Does it need to be in Django? I think so. My initial implementation was a custom test runner (includes some details of my specific problems), but it has to copy a chunk of logic out of test.utils.setup_databases, which is a good sign that it isn’t operating at the right layer of abstraction. And I really believe this is something from which a lot of people would benefit. If anything, I think it should be renamed --skip-copies and turned on by default: it has almost all of the performance gains of keepdb with none of the footguns. For beginners, it’s all upside and for users advanced enough to experience the performance downside, it’s an easy change.
(I’m joking, that would be too large of a change in expected behavior alone.)

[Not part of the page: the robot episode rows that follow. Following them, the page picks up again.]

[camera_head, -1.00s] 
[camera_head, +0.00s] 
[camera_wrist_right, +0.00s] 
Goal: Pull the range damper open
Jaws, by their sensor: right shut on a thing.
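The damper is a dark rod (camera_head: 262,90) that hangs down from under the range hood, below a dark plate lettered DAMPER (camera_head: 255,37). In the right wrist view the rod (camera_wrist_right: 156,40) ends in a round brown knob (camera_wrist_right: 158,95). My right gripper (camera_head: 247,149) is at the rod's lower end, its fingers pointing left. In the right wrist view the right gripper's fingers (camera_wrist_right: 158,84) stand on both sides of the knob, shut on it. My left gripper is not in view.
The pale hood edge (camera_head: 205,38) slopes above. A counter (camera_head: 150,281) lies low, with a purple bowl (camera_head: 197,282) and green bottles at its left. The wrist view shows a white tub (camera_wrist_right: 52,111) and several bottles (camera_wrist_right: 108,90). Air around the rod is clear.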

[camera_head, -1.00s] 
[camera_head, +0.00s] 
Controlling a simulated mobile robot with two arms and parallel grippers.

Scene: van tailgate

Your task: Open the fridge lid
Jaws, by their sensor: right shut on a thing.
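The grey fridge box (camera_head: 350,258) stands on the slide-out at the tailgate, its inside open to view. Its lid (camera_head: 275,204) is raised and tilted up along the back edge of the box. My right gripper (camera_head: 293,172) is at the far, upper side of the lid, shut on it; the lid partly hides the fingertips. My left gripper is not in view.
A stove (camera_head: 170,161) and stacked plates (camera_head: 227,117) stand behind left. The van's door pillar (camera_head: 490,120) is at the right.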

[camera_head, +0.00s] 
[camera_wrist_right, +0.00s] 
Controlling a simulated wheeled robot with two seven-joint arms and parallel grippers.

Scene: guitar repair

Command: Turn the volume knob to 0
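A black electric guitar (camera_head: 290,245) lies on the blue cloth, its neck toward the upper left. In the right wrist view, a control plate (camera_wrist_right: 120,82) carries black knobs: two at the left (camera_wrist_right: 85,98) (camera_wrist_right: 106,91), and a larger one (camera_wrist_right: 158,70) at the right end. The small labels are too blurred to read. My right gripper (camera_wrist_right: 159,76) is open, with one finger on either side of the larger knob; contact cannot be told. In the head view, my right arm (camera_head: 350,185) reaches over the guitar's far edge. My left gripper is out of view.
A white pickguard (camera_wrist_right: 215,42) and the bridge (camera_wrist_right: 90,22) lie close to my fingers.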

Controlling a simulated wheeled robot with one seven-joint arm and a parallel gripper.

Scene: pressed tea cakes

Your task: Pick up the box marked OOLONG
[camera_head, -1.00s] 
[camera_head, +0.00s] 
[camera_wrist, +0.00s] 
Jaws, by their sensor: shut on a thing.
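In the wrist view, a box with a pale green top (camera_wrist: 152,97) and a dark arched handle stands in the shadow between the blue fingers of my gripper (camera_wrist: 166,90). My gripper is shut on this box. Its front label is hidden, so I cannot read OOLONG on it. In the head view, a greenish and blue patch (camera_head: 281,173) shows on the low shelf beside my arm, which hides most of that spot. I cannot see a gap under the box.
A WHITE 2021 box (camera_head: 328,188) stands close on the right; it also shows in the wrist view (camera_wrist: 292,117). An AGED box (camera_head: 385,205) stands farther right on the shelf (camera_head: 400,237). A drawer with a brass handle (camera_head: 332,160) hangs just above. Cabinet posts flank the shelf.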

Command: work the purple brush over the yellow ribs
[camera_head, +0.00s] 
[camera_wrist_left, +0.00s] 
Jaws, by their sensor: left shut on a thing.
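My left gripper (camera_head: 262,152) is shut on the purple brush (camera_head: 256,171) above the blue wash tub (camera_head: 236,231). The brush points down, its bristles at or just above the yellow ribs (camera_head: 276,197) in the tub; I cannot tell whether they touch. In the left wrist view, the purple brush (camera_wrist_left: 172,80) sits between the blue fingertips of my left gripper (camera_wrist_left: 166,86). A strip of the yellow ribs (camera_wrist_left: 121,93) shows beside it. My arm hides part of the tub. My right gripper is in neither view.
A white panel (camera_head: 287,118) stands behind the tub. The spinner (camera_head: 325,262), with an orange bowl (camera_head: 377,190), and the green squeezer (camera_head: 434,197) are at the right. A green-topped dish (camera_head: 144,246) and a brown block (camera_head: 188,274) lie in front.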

Another option, given the functional overlap, would be to modify --keepdb to have profiles. So --keepdb and --keepdb fast would use the legacy behavior and --keepdb strict would use the --use-clones behavior. And that would enable options like --keepdb strict-clean, which could clean up the cloned databases after itself (maybe even only clones that had no test failures; not sure how accessible that information is from that layer🤔).

Any thoughts or feedback?

I’ve been working with @florean on this, but haven’t been deep in the code. My understanding of what he’s dealing with is that when you run --keepdb currently, it’s supposed to give you a fresh start each time, but it doesn’t because of #25251 (Inconsistent availability of data from migrations in TestCases when using --keepdb) – Django and similar issues.

What has happened in my project is that --keepdb no longer works. It does in fact keep the DB, but the DB isn’t fresh after the first run, so keeping it is sort of meaningless.

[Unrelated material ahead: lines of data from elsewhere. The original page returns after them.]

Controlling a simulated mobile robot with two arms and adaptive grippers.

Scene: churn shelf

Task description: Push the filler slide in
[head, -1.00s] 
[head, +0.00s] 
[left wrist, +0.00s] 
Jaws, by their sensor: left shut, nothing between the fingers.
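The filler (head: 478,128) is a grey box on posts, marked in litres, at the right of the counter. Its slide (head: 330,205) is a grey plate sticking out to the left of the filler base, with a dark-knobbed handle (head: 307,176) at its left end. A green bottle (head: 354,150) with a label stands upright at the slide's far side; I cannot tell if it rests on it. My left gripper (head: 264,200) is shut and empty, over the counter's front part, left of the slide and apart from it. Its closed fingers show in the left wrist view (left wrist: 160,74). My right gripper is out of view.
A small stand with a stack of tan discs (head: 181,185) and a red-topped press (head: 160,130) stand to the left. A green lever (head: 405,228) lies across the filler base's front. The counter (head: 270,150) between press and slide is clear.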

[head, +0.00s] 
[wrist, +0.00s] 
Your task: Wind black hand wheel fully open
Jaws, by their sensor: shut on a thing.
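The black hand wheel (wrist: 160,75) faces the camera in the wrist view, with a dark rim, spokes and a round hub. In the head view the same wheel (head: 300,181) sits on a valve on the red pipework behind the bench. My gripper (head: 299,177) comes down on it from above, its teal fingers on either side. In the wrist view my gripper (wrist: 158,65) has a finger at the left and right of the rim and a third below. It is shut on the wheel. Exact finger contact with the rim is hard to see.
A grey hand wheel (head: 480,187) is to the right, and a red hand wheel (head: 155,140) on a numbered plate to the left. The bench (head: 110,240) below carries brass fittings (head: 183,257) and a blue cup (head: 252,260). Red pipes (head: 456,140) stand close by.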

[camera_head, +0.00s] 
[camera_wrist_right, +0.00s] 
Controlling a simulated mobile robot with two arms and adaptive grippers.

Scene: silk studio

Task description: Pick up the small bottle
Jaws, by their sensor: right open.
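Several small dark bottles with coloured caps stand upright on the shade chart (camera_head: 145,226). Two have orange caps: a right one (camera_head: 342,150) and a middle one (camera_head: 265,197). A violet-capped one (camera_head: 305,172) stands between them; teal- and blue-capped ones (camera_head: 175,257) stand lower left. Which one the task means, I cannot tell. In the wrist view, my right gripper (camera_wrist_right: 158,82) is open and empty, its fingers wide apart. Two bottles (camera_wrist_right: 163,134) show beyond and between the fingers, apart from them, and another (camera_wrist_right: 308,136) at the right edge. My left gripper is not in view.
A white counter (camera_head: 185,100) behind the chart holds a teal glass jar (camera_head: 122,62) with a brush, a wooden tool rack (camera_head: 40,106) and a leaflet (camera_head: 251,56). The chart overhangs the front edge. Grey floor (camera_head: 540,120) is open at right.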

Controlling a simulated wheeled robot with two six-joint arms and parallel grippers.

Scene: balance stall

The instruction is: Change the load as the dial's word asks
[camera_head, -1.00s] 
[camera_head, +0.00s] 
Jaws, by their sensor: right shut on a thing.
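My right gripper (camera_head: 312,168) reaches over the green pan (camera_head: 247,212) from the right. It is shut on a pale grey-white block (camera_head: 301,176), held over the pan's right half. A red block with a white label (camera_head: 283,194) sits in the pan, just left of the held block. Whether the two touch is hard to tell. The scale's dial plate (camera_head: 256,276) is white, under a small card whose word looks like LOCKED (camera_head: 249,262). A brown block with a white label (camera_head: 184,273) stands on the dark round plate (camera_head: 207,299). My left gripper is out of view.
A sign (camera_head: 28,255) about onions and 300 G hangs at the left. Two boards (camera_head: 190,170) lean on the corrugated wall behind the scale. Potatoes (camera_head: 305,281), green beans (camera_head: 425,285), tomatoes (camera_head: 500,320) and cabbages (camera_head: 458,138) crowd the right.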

If I understand the solution that @florean is proposing correctly, he adds one more step to the --keepdb startup process, which is to immediately clone the DB after it’s migrated, do the tests on those clone(s), and keep the originally-migrated DB as the fresh, honest-to-goodness database.

My take is that I don’t love it because it is one more layer of abstraction on --keepdb, but I think it honors the intent of the feature, without really slowing things down much. It also fixes a bug from 2015 that seems to otherwise be intractable (or uninteresting?). That’s nothing to scoff at.

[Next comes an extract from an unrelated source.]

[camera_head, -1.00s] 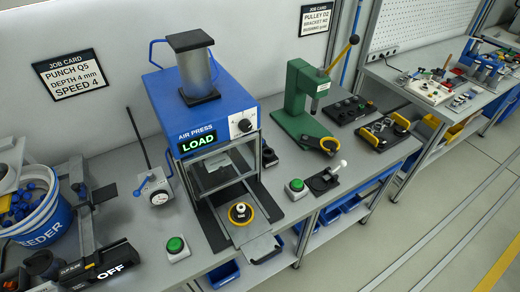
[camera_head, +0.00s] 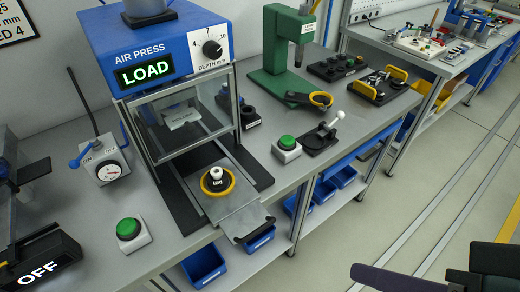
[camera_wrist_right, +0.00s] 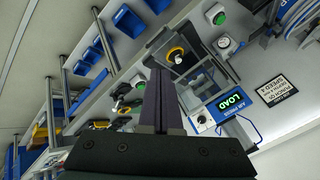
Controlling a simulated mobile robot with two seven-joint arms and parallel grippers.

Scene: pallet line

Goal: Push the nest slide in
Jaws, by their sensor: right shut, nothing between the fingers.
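The nest slide (camera_head: 222,209) is a grey metal plate sticking out of the front of the blue air press (camera_head: 150,52). It carries a nest with a yellow ring (camera_head: 217,181) and a white-topped part standing in it. A dark handle bar (camera_head: 254,231) is at its front end, past the bench edge. My right gripper (camera_head: 362,276) is at the lower right, apart from the slide, in front of the bench. Its fingers are together and empty in the right wrist view (camera_wrist_right: 160,82), where the yellow ring (camera_wrist_right: 176,55) shows beyond them. My left gripper is not in view.
The press display reads LOAD. Green buttons stand left (camera_head: 128,229) and right (camera_head: 287,143) of the slide. A small black fixture with a white knob (camera_head: 322,135) and a green arbor press (camera_head: 287,52) are further right. Blue bins (camera_head: 205,264) sit below the bench. Floor ahead is open.

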I’m also curious to hear other thoughts on this one.

1 Like

Yeah, I’ve run into similar issues with, keepdb too, things behaving unexpectedly between runs because the DB isn’t truly clean. Using clones as the default testing target seems like a good compromise between speed and consistency. It feels more in line with what most devs expect from “keep.” Curious to see how others feel about layering it into, keepdb vs having it as a separate flag.

Thanks for the feedback and support. As I’ve thought about it more, I think --keepdb profiles would be the best approach. No new command line option to learn, very clearly about DBs (use-clones maybe leans that direction, but it definitely isn’t as clear), and I can see there being other database strategies that would be worth adding. I think I’ll draft a separate PR for this and link it, because I think it will add some complexity. But maybe it will simplify it, we’ll see.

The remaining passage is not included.